Bank Nifty Prediction
Bank Nifty index rose 76.90 points, or 0.14%, to close at 55,676.85 on Wednesday, forming a doji candle with small shadows on either side, highlighting consolidation ahead of the RBI monetary policy outcome on Friday.
“Bank Nifty index on the Tuesday session reacted lower from the upper band of the last 5 weeks consolidation area 56,000 – 53,500. We believe only a closing above the 56,000 area will signal extension of the up move towards the 56,700 zone in the near term. Failure to do so will signal extension of the last five weeks’ consolidation,” said Bajaj Broking Research.
It believes the short-term structure remains constructive with immediate support is placed at 55,000 – 55,200 levels, while key short-term support is seen at 54,000 – 53,500, which coincides with the 50-day EMA, key Fibonacci retracement levels, and the lower end of the established five-week consolidation band.

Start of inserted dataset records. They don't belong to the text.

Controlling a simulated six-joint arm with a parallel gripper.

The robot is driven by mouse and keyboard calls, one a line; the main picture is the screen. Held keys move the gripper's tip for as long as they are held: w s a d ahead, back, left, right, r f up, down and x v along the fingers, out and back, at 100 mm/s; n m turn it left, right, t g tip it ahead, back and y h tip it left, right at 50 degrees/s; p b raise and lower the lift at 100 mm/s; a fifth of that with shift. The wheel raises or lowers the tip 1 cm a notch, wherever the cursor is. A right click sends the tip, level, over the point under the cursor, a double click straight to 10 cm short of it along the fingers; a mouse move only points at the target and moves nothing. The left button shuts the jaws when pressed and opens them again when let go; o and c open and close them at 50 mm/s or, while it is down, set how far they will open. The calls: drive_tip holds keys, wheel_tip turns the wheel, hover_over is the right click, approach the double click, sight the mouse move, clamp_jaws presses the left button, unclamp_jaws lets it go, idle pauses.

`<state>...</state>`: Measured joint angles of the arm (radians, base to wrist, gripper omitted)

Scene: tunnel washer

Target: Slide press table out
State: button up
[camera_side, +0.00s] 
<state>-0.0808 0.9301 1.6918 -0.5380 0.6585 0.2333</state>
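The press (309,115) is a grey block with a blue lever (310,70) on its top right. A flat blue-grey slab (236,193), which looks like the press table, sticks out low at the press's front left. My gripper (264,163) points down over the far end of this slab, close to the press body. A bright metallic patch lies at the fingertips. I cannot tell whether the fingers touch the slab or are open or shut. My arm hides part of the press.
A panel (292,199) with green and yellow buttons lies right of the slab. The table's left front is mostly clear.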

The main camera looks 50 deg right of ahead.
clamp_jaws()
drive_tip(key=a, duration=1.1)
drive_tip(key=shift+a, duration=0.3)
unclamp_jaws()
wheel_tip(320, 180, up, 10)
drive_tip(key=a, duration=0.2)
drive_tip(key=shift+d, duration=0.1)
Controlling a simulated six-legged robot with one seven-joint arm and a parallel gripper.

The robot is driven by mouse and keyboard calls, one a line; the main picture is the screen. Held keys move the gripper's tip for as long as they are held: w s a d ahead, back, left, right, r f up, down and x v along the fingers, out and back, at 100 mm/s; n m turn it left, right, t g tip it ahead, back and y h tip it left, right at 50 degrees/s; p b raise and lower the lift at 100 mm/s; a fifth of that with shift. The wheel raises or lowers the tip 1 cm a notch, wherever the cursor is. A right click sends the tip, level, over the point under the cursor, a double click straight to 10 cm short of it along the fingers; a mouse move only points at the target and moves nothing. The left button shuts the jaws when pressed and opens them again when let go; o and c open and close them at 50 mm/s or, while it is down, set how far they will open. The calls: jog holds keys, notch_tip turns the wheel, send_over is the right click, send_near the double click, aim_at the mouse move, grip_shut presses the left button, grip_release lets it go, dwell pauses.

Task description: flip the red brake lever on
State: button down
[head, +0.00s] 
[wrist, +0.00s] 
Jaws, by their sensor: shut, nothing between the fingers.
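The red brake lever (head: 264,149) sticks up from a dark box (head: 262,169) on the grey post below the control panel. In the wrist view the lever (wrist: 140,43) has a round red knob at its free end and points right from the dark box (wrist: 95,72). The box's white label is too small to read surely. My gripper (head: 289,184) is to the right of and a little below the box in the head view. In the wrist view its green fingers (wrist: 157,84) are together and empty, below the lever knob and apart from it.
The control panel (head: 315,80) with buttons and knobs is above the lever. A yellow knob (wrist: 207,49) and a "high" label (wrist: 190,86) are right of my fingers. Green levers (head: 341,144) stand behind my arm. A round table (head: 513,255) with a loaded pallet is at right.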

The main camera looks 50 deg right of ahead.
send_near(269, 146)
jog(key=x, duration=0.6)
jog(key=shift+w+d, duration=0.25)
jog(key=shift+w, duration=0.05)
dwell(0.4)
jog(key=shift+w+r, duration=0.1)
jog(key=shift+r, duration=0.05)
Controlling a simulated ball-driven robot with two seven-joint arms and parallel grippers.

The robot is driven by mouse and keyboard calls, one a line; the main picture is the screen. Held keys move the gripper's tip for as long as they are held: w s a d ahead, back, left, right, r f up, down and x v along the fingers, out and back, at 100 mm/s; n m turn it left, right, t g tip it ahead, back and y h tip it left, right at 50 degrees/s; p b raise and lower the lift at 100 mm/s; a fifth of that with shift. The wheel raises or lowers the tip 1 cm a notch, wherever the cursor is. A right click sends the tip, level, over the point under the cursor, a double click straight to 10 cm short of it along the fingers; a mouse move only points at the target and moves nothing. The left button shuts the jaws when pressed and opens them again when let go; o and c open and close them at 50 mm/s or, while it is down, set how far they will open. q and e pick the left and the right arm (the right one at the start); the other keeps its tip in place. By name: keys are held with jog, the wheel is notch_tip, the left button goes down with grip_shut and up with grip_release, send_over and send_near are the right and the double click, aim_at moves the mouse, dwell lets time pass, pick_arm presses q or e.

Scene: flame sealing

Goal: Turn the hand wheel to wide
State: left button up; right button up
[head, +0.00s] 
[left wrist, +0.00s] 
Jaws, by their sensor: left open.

Dhupesh Dhameja, Derivatives Research Analyst, SAMCO Securities said that the Bank Nifty index remains mildly bullish, holding above its short-term moving average.
“However, price action continues to lack momentum, with buyers hesitating to chase highs ahead of the RBI monetary policy outcome later this week. This upcoming event is likely to act as a catalyst for directional resolution, potentially bringing sharp moves and volatility spikes. Unless the index decisively breaks below 55,300, the overall structure favors buying-on-dips, and the downside risk appears limited for now,” Dhameja said.
According to him, a sustained move above the resistance of 56,150 could attract aggressive buying interest, but until that happens, the range trading strategy may remain valid.
“In conclusion, Nifty Bank is poised at a crucial juncture, with technical levels clearly defined. Traders are advised to stay nimble, as any policy-induced surprises could tilt the balance sharply in either direction,” added Dhameja.
Disclaimer: The views and recommendations made above are those of individual analysts or broking companies, and not of Mint. We advise investors to check with certified experts before making any investment decisions.